I love history. I've loved history since I was a child. Maybe that's because history is really a bunch of stories about people and places. I guess that, more than anything, is why I studied journalism in college and pursued it as a career through most of my adult life. I like to tell stories.
And I like words better than numbers. I never was very good at math. If you looked at my checkbook, you could probably pick up on that right away.
It reminds me of something that one of my journalism teachers said in class once. She said that, if people who can't read are illiterate, then people who have trouble with numbers should be called "innumerate." I can't argue with her logic.
History isn't always clear when it's happening. Journalists are witnesses to history, but they seldom have the luxury of having all the facts. The other day, I wrote about the impeachment proceedings against Richard Nixon, and I remember how uncertain things seemed at the time. Woodward and Bernstein broke the story for the Washington Post, but everyone had to go through a drawn out — and often painful — process before it reached its resolution. No one really knew how it would play out.
In hindsight, it may seem that resignation was inevitable, but there were genuine concerns about other options right up until word leaked out, in August 1974, that Nixon had decided to resign. The general public was under the impression that Nixon was going to dig in his heels and fight the charges in a Senate trial, hamstringing the Congress for months. And, in the years that have passed, I have learned that there were those in the administration who were afraid that Nixon might do himself harm.
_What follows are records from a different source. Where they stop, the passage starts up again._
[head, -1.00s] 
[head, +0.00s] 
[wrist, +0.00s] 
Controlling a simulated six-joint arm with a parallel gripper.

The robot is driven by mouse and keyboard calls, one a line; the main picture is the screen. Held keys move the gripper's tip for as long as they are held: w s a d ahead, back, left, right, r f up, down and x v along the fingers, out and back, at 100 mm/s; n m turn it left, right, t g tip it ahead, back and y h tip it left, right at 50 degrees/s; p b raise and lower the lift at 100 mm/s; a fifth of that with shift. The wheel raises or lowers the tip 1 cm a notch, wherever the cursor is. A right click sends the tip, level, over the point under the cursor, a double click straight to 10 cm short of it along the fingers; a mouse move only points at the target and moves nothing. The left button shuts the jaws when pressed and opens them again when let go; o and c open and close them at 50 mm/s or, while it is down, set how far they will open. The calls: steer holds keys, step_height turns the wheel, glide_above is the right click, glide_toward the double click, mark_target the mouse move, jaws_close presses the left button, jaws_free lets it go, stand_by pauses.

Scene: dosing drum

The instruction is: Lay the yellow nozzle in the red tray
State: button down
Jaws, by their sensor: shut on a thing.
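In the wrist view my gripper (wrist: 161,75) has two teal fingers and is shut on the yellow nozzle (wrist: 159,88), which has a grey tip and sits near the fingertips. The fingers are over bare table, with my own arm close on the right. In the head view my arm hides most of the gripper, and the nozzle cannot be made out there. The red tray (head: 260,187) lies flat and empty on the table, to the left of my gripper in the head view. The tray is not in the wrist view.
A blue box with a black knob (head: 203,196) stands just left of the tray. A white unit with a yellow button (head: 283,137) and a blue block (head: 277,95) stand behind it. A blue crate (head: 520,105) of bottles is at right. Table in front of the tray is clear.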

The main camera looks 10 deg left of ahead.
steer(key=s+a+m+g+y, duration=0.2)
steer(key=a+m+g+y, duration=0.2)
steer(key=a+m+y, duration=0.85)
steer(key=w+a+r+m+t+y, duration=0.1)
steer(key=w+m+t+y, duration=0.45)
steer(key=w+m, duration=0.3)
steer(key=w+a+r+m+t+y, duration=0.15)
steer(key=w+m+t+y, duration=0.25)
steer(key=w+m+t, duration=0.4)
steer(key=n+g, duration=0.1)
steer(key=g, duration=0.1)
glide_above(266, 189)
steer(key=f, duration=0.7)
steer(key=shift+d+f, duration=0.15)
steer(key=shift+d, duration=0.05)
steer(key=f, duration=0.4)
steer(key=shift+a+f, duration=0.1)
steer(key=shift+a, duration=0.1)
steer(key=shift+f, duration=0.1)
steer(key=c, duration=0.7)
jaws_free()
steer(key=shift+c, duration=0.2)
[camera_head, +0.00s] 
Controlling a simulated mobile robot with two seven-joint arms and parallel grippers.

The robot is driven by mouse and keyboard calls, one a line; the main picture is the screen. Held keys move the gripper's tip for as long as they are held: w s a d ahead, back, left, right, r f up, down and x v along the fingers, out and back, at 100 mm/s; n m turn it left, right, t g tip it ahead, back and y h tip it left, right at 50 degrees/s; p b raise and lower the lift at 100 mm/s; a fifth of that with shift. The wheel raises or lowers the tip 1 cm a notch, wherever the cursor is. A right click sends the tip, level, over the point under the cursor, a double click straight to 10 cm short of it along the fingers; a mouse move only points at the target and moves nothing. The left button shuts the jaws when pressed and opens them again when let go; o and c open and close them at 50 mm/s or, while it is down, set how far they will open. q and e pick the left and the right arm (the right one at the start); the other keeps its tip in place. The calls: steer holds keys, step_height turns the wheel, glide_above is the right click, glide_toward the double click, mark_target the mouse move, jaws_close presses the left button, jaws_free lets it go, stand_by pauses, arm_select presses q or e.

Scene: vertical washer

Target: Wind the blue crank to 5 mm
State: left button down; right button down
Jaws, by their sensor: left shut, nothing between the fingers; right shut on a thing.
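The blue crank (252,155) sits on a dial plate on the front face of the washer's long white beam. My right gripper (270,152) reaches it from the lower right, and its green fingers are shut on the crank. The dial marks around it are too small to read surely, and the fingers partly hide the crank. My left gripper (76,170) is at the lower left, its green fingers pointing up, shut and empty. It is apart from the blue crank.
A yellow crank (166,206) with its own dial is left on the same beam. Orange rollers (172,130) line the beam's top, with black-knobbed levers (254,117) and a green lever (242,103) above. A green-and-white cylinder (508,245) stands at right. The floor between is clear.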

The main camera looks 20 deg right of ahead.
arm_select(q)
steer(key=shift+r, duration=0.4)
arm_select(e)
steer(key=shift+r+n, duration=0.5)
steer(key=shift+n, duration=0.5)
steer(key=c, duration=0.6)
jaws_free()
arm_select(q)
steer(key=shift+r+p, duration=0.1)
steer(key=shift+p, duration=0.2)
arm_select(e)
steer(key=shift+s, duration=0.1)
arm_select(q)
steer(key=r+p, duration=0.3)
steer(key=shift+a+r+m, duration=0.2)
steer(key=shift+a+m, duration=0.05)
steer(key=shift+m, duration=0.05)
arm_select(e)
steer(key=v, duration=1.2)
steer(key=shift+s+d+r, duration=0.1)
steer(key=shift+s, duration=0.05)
In the end, though, Nixon peacefully gave up the presidency and returned to California, expecting to have to defend himself in court. But that wasn't how it played out. His successor, Gerald Ford, pardoned him a month later — and probably doomed his own election prospects for 1976 in the process.
Today, I find myself facing a situation that millions of others are facing — and my guess is that few of us know how it will play out. I certainly don't. I'm talking about the unemployment situation. I've been out of work for more than 11 months now. My unemployment benefits have been extended a couple of times and now they will run out soon. I am frustrated. My self–esteem has never been lower. And I need some advice that will improve my odds of simply getting an interview.
But I have learned, in nearly two years of blog writing, that my colleagues in the blogging community often have some constructive suggestions to offer, whatever the situation. So I am appealing to you for your help, your insights, your advice.
I don't have any figures to back this up, but my guess is that most of today's job seekers are like me. They read articles about job seeking, trying to find tips that will help them write a more effective cover letter or a more effective résumé. But the more of these articles that I read, the more confused I become. I'll read an article in which the author suggests that a job seeker do something and it sounds logical to me. But then, in practically the next article I read, the author recommends doing something that is entirely opposite of what the first author suggested.
There's a lot of conflicting advice out there.
- Cover letters: I know cover letters are important. What I don't know is how long they should be. What is your opinion?
I've read some articles in which the authors say to keep them short, maybe a few paragraphs that speak about your accomplishments or the responsibilities you have had on the job, then provide a lot of information in the résumé. Other authors have said that job seekers should really make their case in the cover letter, go into detail and let a short résumé fill in the details.
- Résumés: For that matter, how long should the résumé be? And how should it be structured? I've read some articles that say you should put your skills at the top of the résumé. Others suggest putting them at the bottom. How much of your work history should you include? How should you account for gaps in your work history?
Also, for the benefit of older workers, should you include the date(s) that you graduated from college and graduate school? Are you"dating" yourself when you do that? In other words, does that invite age discrimination?
- References: How many references are best? Should you include references that are primarily personal, not professional? How about teachers you have had? I have one person on my references who was my favorite professor in college. He taught reporting and he gave me an A. I was quite proud of it — still am, for that matter, because this professor only gave you an A if you earned it. He is retired now, but he is still pretty well respected. I'm glad to have him as one of my references. But I'm not sure what an employer's reaction is to former teachers on a reference list.